### DATA SECTION ###

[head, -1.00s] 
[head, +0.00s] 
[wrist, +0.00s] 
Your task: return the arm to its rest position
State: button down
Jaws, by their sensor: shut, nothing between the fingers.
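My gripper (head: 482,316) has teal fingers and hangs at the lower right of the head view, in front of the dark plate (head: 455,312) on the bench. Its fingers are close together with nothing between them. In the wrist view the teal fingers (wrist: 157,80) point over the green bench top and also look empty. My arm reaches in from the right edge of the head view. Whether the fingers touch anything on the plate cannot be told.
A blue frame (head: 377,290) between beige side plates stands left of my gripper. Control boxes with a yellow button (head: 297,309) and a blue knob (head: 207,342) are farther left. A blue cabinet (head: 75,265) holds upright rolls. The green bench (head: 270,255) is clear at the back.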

###

YOUR GOAL:
Take every line from the one containing "State: button down" to the end of the listing and output it exactly, with nothing else.

PROBLEM SOLUTION:
State: button down
Jaws, by their sensor: shut, nothing between the fingers.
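My gripper (head: 482,316) has teal fingers and hangs at the lower right of the head view, in front of the dark plate (head: 455,312) on the bench. Its fingers are close together with nothing between them. In the wrist view the teal fingers (wrist: 157,80) point over the green bench top and also look empty. My arm reaches in from the right edge of the head view. Whether the fingers touch anything on the plate cannot be told.
A blue frame (head: 377,290) between beige side plates stands left of my gripper. Control boxes with a yellow button (head: 297,309) and a blue knob (head: 207,342) are farther left. A blue cabinet (head: 75,265) holds upright rolls. The green bench (head: 270,255) is clear at the back.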

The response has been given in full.